Data from robot episodes
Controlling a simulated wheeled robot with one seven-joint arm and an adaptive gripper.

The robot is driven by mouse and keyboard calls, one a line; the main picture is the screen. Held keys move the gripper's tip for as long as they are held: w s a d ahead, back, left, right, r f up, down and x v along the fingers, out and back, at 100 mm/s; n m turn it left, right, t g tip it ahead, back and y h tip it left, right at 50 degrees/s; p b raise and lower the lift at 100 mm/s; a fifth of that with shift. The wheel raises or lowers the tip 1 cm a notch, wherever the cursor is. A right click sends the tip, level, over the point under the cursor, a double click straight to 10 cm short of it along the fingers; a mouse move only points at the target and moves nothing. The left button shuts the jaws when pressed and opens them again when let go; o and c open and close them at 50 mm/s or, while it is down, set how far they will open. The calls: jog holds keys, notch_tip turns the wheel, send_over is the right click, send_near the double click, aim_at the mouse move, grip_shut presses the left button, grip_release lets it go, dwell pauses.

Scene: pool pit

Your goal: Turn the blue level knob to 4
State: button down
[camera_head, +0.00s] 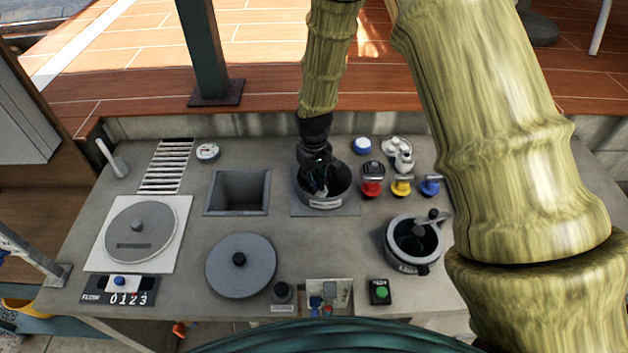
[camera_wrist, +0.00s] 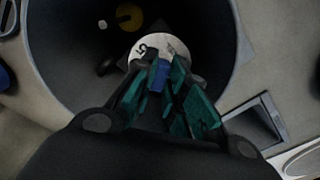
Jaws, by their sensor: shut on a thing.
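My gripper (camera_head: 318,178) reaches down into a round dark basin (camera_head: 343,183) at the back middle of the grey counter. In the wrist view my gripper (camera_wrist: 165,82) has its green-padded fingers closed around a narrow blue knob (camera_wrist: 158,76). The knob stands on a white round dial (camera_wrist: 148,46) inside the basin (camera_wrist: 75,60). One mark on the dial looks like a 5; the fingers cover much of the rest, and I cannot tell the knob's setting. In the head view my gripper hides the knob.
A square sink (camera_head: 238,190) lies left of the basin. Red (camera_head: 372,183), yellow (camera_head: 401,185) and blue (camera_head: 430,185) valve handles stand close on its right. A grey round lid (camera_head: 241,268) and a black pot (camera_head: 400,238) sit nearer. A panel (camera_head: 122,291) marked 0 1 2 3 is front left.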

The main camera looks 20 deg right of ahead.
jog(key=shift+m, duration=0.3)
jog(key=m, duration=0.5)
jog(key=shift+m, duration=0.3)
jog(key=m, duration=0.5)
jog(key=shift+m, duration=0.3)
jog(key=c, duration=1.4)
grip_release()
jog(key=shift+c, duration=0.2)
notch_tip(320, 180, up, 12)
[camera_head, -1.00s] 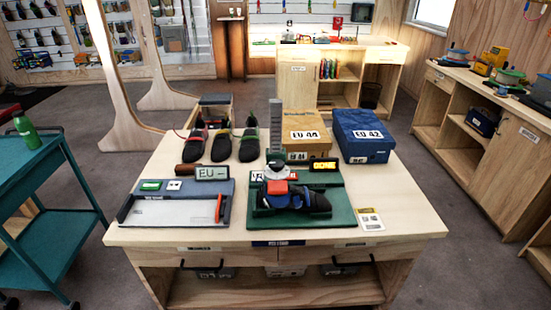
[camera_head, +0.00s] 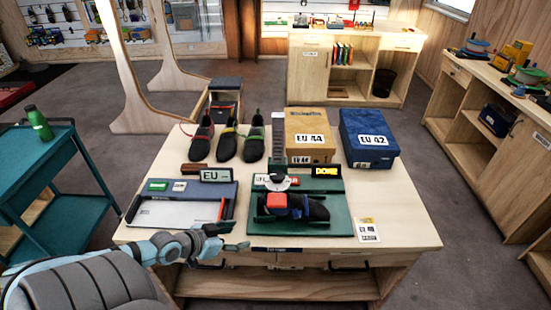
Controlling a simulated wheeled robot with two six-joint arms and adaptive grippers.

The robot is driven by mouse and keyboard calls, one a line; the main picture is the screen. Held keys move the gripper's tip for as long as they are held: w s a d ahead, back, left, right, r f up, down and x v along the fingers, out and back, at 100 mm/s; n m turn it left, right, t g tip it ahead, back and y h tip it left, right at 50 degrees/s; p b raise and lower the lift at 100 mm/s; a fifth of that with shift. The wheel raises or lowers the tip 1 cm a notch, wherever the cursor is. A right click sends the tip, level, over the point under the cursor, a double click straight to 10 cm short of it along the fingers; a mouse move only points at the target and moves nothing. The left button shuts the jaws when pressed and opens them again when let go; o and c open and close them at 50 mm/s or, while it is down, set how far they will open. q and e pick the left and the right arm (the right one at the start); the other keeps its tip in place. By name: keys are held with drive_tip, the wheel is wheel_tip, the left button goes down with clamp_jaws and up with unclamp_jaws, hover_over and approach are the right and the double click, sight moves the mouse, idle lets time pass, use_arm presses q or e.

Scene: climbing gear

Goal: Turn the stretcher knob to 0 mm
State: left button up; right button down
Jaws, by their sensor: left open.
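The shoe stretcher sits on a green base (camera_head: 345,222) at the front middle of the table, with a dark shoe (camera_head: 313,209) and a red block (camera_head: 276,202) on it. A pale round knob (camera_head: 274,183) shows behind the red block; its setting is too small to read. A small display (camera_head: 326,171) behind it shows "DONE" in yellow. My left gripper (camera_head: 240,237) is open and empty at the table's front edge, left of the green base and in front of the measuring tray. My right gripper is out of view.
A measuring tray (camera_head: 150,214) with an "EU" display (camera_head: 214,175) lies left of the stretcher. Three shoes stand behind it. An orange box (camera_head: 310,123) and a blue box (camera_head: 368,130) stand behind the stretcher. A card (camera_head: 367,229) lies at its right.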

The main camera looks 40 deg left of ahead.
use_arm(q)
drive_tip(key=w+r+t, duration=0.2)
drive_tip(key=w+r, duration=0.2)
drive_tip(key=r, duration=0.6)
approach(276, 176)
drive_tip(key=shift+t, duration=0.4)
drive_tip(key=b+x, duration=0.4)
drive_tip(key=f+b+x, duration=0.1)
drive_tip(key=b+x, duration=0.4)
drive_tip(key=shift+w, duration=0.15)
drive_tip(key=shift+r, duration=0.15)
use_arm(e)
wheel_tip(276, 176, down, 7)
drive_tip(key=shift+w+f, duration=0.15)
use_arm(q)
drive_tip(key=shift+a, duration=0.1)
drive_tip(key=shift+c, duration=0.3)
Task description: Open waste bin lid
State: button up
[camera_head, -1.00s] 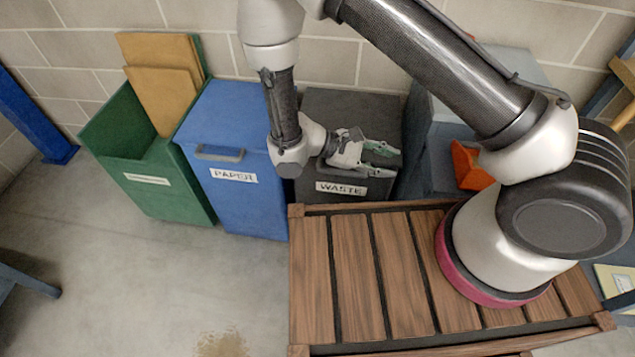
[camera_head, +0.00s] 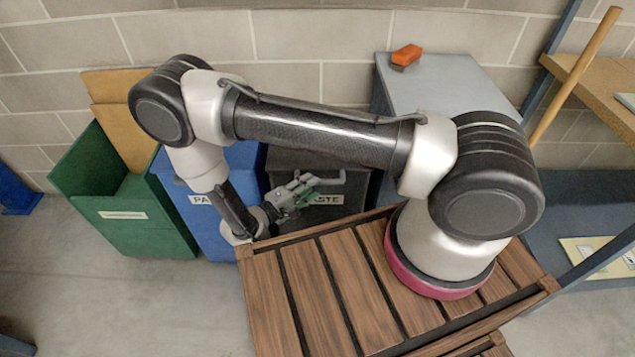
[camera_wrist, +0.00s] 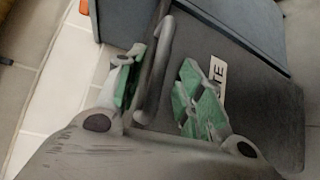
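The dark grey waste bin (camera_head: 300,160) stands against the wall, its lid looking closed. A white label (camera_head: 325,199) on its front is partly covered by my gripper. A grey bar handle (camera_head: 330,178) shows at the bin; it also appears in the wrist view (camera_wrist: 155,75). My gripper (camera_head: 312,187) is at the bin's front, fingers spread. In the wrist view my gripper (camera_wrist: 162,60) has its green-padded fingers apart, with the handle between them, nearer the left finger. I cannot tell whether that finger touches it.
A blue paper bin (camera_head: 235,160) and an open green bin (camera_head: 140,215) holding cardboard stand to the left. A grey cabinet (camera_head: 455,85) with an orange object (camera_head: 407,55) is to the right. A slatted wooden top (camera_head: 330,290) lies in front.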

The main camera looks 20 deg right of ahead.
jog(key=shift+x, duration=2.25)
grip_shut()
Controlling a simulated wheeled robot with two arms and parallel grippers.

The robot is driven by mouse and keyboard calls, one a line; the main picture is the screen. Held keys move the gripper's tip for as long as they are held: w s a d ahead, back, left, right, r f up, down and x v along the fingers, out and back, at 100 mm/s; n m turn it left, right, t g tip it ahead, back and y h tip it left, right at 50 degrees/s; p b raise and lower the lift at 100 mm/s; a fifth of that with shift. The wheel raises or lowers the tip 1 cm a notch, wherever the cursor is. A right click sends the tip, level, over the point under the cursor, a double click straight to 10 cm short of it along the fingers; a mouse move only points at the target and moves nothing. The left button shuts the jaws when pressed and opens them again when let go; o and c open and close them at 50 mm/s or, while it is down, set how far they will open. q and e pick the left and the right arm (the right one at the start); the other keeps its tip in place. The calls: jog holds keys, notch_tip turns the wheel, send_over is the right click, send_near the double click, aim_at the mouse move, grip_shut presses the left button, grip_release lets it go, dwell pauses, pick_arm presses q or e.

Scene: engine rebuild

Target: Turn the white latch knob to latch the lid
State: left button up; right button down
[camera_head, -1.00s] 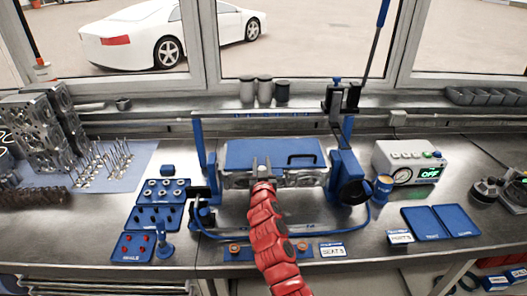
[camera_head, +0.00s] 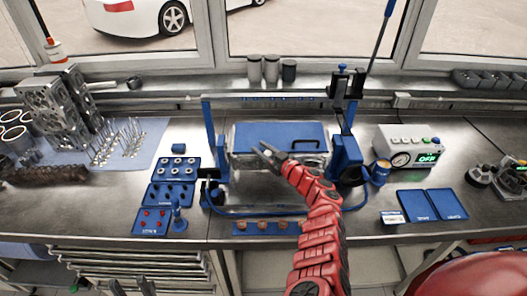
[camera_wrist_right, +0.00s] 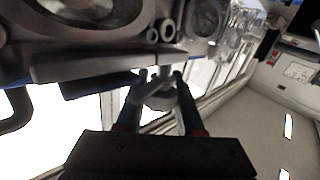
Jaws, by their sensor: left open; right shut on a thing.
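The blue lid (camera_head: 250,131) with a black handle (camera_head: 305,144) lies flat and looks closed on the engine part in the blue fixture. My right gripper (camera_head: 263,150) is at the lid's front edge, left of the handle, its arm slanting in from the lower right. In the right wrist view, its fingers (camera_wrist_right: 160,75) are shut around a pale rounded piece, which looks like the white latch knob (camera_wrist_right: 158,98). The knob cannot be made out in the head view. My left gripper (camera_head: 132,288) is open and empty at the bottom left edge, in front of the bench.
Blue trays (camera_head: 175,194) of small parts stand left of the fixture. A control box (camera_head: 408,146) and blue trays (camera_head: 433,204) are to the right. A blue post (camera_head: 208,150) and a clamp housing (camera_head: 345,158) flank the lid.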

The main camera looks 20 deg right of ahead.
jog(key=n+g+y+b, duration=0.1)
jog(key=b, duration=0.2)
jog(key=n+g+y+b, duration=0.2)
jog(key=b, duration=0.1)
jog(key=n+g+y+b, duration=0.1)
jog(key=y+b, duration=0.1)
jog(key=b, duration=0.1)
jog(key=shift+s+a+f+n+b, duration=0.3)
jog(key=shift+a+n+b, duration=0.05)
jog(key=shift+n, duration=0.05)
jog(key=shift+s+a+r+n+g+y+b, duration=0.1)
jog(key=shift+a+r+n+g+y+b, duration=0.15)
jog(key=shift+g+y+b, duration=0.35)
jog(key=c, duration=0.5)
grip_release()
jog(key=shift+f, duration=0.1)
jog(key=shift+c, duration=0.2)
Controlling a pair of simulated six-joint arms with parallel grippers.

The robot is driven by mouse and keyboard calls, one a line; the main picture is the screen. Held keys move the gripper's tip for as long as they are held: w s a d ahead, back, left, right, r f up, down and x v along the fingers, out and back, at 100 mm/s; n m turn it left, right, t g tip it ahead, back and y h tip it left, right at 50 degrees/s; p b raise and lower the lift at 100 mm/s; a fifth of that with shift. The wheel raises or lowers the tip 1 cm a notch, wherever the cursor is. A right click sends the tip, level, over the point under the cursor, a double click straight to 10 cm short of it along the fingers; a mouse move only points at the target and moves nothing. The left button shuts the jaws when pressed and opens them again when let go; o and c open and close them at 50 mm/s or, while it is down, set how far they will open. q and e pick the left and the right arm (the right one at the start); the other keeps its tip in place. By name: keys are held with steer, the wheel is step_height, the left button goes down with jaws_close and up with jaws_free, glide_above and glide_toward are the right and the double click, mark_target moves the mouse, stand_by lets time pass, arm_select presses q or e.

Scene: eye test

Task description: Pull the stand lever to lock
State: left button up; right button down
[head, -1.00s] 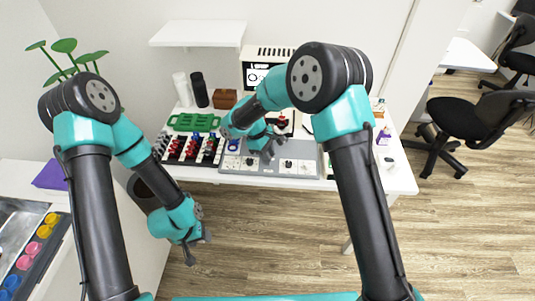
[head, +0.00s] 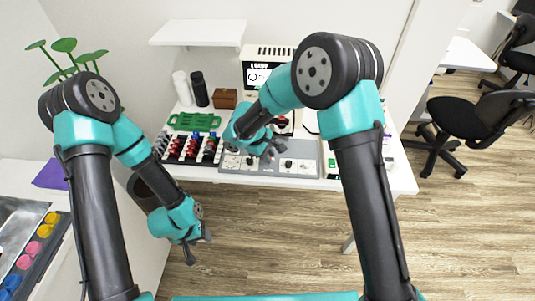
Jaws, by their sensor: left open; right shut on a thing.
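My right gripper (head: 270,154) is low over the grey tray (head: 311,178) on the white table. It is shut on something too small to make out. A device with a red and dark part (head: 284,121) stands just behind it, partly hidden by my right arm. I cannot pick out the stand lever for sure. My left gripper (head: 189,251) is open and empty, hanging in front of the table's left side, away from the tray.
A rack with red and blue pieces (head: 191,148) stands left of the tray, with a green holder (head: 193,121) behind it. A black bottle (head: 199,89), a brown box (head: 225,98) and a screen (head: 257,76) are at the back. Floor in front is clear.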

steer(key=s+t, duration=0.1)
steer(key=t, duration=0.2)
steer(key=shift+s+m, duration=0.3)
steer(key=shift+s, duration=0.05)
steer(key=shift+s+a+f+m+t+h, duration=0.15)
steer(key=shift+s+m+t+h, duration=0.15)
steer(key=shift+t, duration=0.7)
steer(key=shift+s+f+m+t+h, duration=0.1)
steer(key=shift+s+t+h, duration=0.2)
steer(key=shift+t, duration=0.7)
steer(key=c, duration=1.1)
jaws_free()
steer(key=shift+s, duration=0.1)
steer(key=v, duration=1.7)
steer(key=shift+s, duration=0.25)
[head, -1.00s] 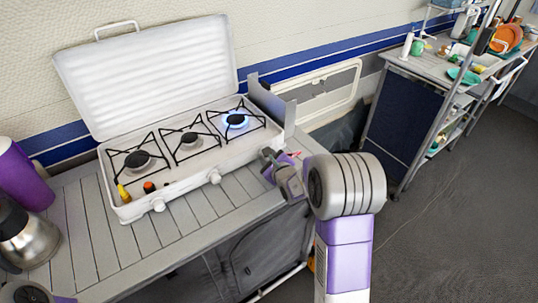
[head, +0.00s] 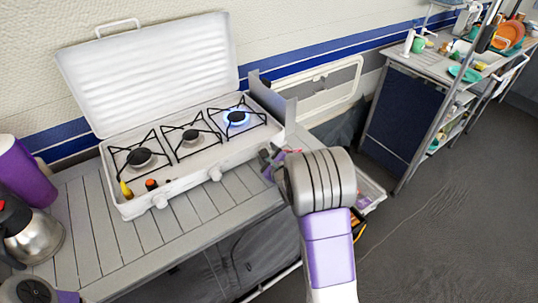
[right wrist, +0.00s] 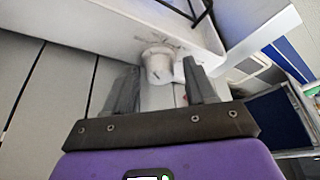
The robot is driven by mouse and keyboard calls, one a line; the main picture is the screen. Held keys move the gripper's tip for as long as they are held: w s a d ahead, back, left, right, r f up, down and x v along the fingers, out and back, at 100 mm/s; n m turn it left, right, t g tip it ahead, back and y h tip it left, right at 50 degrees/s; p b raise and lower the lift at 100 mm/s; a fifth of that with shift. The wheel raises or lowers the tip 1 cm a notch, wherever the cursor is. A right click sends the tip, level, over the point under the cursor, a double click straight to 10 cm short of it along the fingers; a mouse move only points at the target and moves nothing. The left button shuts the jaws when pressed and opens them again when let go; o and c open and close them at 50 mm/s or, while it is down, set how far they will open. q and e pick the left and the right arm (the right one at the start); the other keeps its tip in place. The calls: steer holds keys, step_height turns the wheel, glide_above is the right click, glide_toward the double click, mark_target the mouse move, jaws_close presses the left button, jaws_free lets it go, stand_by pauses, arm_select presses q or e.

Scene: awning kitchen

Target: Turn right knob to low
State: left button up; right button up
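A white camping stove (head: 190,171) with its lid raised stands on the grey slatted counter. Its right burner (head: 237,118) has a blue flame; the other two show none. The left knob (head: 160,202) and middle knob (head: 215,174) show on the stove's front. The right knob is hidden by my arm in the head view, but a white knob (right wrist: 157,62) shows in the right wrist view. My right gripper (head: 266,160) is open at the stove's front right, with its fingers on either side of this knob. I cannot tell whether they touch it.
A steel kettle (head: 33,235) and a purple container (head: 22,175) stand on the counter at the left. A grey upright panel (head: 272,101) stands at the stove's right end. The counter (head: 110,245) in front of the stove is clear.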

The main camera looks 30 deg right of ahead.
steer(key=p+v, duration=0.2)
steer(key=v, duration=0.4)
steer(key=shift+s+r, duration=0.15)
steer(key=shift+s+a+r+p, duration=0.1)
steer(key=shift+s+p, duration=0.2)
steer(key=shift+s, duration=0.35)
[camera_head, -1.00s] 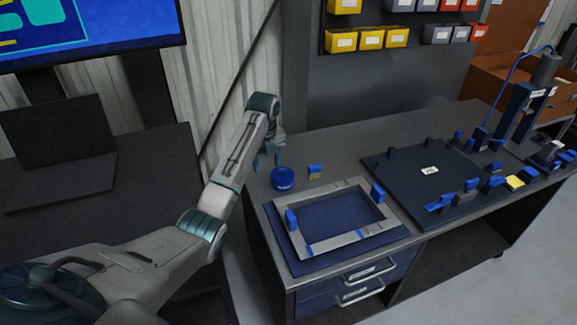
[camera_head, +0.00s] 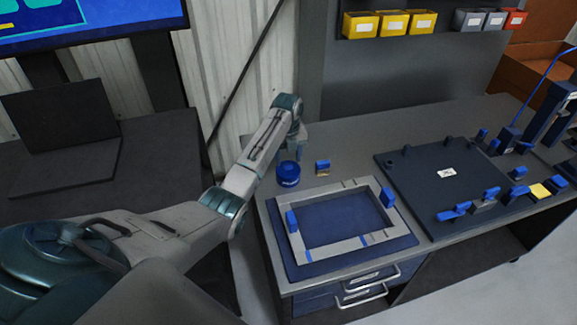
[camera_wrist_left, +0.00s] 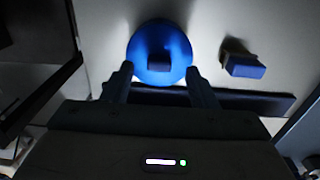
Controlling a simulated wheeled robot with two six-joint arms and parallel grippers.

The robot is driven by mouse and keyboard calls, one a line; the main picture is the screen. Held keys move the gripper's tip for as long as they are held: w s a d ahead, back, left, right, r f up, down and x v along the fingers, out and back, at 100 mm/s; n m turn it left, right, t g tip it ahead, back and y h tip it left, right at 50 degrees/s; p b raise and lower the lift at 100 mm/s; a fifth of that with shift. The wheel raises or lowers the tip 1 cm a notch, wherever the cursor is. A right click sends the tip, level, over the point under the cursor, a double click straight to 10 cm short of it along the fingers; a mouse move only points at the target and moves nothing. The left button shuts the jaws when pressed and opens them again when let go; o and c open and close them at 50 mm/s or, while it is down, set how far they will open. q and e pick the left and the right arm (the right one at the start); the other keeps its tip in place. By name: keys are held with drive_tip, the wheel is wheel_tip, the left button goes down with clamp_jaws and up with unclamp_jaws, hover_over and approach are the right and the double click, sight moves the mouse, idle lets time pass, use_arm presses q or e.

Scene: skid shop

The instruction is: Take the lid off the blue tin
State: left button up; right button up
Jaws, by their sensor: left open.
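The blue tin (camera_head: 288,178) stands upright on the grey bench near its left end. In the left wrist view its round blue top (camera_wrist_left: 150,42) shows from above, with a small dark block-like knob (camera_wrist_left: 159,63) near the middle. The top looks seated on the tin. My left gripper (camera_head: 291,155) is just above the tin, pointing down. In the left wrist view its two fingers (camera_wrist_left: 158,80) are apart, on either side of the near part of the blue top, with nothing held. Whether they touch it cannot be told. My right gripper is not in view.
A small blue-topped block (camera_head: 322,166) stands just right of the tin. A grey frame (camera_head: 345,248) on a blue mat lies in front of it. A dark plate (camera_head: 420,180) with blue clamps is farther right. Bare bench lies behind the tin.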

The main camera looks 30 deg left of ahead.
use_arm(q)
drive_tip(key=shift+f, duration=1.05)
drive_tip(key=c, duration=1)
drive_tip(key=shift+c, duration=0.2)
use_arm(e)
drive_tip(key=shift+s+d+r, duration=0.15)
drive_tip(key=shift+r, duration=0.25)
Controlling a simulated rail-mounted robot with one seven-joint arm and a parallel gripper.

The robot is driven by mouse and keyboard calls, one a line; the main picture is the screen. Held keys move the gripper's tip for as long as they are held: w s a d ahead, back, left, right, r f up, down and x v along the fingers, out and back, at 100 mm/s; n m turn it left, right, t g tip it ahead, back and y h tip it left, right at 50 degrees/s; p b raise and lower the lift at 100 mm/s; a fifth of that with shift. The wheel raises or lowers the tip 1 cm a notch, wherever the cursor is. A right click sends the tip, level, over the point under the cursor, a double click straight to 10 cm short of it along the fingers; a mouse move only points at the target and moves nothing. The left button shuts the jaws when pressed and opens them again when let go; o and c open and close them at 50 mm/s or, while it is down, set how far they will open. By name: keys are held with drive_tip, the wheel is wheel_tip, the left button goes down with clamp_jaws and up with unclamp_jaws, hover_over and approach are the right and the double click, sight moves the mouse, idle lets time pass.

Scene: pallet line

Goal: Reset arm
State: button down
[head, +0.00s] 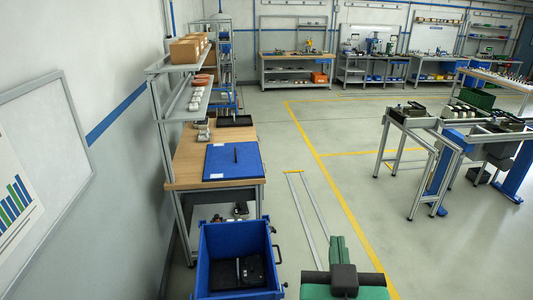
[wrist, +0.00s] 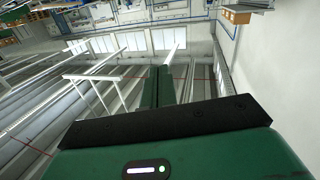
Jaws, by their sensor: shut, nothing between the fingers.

» What you need to do: In the listing, find all lines with the string "joint" and copy them.

» Expected answer:
Controlling a simulated wheeled robot with one seven-joint arm and an adaptive gripper.
Controlling a simulated wheeled robot with two six-joint arms and adaptive grippers.
Controlling a pair of simulated six-joint arms with parallel grippers.
Controlling a simulated wheeled robot with two six-joint arms and parallel grippers.
Controlling a simulated rail-mounted robot with one seven-joint arm and a parallel gripper.

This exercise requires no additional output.